Wanted: Markenrecht 4.0

Abbildung 1

RA Dr. Andreas Lubberger

Das Urheberrecht ist dem Markenrecht voraus. Bereits im Jahre 2001 nahm der Europäische Gesetzgeber mit der sogenannten „InfoSoc“-Richtlinie 2001/29/EG die Digitalwirtschaft in den Blick. 2019 folgte die Digital Single Market Richtlinie (EU) 2019/790, die im Wesentlichen als Reaktion auf die Herausforderungen der Digitalwirtschaft zu verstehen ist.
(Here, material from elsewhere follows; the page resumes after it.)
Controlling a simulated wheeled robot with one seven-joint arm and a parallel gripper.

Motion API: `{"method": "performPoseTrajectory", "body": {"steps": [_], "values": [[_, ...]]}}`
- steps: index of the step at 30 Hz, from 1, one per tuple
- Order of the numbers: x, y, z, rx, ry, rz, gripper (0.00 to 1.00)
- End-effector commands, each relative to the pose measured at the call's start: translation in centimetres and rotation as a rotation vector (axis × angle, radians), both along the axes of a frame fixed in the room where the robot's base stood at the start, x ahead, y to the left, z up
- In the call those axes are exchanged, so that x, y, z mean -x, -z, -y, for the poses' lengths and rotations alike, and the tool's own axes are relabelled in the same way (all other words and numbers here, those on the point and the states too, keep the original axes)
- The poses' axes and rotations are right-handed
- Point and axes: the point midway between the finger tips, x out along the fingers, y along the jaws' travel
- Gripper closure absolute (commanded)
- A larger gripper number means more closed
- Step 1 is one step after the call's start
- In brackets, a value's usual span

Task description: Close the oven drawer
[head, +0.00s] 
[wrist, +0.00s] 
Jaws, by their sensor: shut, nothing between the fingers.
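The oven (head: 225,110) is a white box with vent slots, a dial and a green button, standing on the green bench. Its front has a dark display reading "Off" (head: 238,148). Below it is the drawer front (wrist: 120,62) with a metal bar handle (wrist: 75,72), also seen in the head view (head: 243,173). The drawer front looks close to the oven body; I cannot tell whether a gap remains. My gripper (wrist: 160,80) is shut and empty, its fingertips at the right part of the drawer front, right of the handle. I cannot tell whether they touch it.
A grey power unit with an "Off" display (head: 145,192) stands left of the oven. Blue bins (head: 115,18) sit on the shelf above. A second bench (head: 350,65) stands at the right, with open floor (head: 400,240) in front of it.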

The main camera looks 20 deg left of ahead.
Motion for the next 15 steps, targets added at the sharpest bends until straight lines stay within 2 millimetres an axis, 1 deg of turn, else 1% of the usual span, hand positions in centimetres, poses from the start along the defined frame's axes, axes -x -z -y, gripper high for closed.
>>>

Demgegenüber enthielt die Ausschreibung der EU-Kommission vom Juli 2009 zur Überprüfung des Markenrechts im Binnenmarkt ebenso wenig einen Hinweis auf das Thema „Digitalwirtschaft“, wie der dazu ergangene Bericht des Max-Planck-Instituts vom Februar 2022. Kein Wunder also, dass die „neue“ Markenrechtsrichtlinie (EU) 2015/2436 vom Dezember 2015 und die neue Unionsmarkenverordnung (EU) 2017/1001 vom Juni 2017 noch in der Analogwirtschaft verhaftet geblieben sind.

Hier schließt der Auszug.